Based on the above investigation, we propose the methodology of PPE, as presented in Fig.8. In order to suppress the supply noise, voltage scheduling is executed prior to PPE to satisfy the supply noise constraint. The power consumption is simulated with random input patterns. Based on the simulated power profiles, the side-channel leakage metric is computed to determine whether the predefined power leakage constraint is satisfied. If not, the equalization capacitor sizing and allocation are iterated until the constraints are satisfied.

We propose a new security metric to reduce the computational complexity. Besides, to reduce the overheads, we also propose a refinement for the allocation by random walk algorithms. The details of PPE will be introduced as follows.

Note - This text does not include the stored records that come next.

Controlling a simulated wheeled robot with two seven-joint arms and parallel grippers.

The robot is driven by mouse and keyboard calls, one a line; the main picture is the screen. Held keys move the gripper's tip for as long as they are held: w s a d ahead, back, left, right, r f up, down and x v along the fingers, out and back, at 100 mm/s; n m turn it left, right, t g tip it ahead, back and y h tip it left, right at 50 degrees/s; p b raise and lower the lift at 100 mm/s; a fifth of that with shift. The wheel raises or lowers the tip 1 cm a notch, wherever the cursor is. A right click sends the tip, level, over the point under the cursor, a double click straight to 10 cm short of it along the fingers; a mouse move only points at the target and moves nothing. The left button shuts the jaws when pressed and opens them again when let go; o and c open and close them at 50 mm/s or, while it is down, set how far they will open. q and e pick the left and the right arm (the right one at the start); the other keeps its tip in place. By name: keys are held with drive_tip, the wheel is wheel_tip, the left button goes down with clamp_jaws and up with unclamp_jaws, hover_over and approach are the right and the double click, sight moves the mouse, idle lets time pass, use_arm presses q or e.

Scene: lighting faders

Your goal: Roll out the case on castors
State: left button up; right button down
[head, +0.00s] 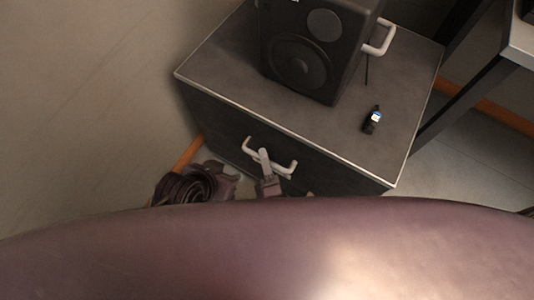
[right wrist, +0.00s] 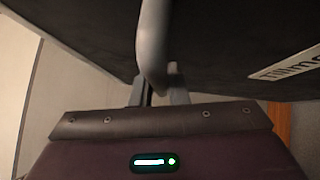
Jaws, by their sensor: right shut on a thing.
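The case (head: 310,165) is a dark grey box with pale edges, standing near the wall. A pale bar handle (head: 284,170) is on its front face. My right gripper (head: 264,157) is shut on this handle near its middle. In the right wrist view, the handle (right wrist: 152,45) runs between the fingers of my right gripper (right wrist: 153,93), close against the dark case side (right wrist: 225,45). What seems to be my left gripper (head: 228,172) is left of it, low beside the case; its fingers are unclear. The castors are hidden.
A black loudspeaker (head: 318,50) and a small dark bottle-like item (head: 372,120) stand on the case top. Another pale handle (head: 380,38) shows at the back right. A dark-legged table (head: 480,70) is at right. A dark coil (head: 188,187) lies at lower left.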

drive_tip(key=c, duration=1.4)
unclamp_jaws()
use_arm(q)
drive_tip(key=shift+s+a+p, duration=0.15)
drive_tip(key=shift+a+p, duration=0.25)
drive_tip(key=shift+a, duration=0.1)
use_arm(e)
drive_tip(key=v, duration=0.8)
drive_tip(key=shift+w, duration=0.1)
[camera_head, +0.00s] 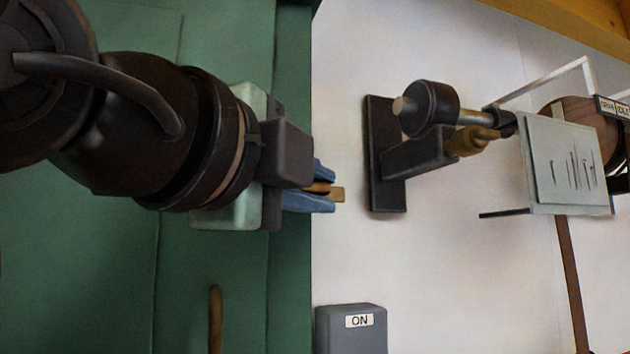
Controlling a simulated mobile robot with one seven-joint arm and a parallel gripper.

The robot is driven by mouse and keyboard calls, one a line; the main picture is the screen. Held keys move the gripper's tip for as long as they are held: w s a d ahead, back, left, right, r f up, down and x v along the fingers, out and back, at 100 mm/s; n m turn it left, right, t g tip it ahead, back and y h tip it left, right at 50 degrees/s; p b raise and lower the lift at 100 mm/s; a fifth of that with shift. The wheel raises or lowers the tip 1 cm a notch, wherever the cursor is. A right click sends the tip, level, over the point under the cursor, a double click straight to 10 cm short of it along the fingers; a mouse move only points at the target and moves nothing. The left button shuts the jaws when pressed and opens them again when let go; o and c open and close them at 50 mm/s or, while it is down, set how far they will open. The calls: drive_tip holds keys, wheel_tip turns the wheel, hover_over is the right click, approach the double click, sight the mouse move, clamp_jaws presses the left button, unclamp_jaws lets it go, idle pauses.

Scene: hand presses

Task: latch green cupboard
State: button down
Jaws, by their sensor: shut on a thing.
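The green cupboard (225,265) fills the left side of the view, and its right edge meets a pale wall. My gripper (322,192) is in front of that edge, with its blue fingers pointing right. The fingers are shut on a small wooden piece (338,194), whose end sticks out past the fingertips. It may be the cupboard's latch, but the fingers and my gripper's body hide where it is attached. An upright wooden bar (215,320), perhaps a handle, shows on the cupboard below my gripper.
A dark bracket (385,160) with a roller and brass-coloured part is on the pale wall to the right. Farther right are a grey panel (563,165) and a round wooden part (580,118). A grey box (350,335) labelled ON is below my gripper.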

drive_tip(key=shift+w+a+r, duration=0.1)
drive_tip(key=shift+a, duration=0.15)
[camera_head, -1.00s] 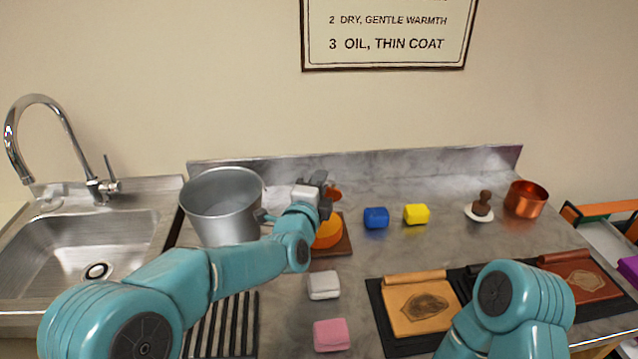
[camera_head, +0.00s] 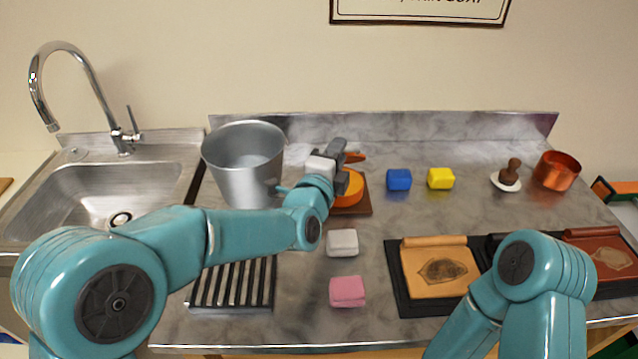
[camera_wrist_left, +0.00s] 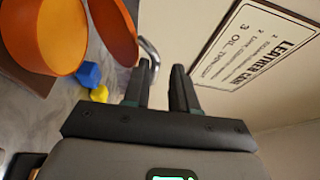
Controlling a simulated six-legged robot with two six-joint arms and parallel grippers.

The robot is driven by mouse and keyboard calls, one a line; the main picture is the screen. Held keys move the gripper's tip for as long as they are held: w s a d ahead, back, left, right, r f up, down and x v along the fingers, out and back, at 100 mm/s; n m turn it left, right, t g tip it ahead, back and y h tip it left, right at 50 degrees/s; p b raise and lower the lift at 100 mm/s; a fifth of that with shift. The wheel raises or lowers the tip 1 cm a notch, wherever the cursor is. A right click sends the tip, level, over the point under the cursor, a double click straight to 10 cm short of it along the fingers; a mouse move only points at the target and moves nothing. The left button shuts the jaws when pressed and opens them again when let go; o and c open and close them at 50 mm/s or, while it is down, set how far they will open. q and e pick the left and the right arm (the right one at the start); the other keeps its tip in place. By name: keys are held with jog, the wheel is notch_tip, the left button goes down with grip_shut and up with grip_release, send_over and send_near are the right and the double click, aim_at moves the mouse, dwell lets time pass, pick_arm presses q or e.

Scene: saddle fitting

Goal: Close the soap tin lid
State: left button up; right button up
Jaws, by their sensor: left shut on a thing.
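The orange soap tin (camera_head: 351,190) stands on a brown board behind my left gripper, which partly hides it. Its orange lid (camera_head: 356,157) stands raised at the back. In the left wrist view the open tin (camera_wrist_left: 38,38) and the tilted lid (camera_wrist_left: 113,30) lie side by side at the upper left. My left gripper (camera_head: 346,165) is at the tin; in the wrist view its fingers (camera_wrist_left: 160,75) are close to the lid's edge, where a small grey metal piece shows. It is shut on the lid, though the exact contact is hard to see. My right gripper is out of view.
A metal pot (camera_head: 243,170) stands left of my left gripper. A blue block (camera_head: 399,180) and a yellow block (camera_head: 440,178) are to the right. White (camera_head: 342,243) and pink (camera_head: 347,291) blocks lie in front. Leather pieces on black trays occupy the right front.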

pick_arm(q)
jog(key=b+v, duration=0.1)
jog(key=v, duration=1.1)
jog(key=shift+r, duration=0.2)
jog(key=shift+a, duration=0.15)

# A. Side-channel Leakage Evaluation

Generally, security metric is used to model and evaluate the side-channel leakage, e.g. signal-to-noise ratio (*SNR*), which has been commonly used in previous literatures [18]. However, it has been noted that *SNR* is inaccurate because the noise can be averaged out by advanced signal processing [19]. Moreover, the existing metrics which are accurate are usually too complicated to compute in a lightweight framework. To overcome this limitation, we propose a new security metric, i.e. *correlation-concerned SNR* (*cSNR*), by eliminating the disadvantages of *SNR* to reduce the computational complexity. Besides, *cSNR* has an adequate accuracy for the evaluation.

In power attack, the measured power (P) mainly stems from the switching activities of transistors, while the hypothetical power  $(P^*)$  is computed with hypothetical subkey [2]. It is known that the minimal number of measurements to disclose (MTD) strongly depends on the highest value of correlation coefficients between  $P^*$  and P, i.e.  $\rho(P^*, P)_{max}$ :

$$MTD = 3 + 8 \left( Z_{\alpha} / \ln \frac{1 + \rho(P^*, P)_{max}}{1 - \rho(P^*, P)_{max}} \right)^2 \tag{6}$$

In (6), the quantile  $Z_{\alpha}$  is the distance between 0 and  $\rho(P^*, P)_{max}$ . In general, *SNR* is defined by the variances of Q and N as var(Q)/var(N), where Q is the power of the target gates where intermediate values are processed, and N is the noise derived from the uncorrelated gates. The impact of *SNR* on  $\rho(P^*, P)$  can be expressed as:

$$\rho(P^*, P) = \rho(P^*, Q) / \sqrt{1 + 1/SNR}$$
(7)

By (6) and (7), it can be seen that *SNR* has a negative effect on MTD. However, the correlation between power and noise, i.e.  $\rho(Q, N)$ , is usually assumed to be zero and thus ignored in previous works, which implies counterexamples in special scenarios and potential threats to cryptographic devices [10]. To solve this problem, *cSNR* is defined with  $\rho(Q, N)$  considered, which also has a negative effect on MTD:

$$cSNR = \frac{var(Q)}{var(N)} \cdot \frac{1}{1 - \rho(Q, N)}$$
(8)

In terms of  $\rho(Q, N)$ , the power leakage can be categorized into two cases, i.e.  $\rho(Q, N) = 0$  and  $\rho(Q, N) \neq 0$ . The difference between the two cases can be expressed in the value of *cSNR*, however, *SNR* is consistent for both cases, which demonstrates the advantage of *cSNR* over *SNR*. In practice, it is difficult and unnecessary to exactly measure Q and N. On this observation that the nonideal PG induces a noise in the power profile, the power consumption with ideal/nonideal PG are measured as the substitutes of Q/N, which is verified to have an adequate accuracy for the power leakage evaluation.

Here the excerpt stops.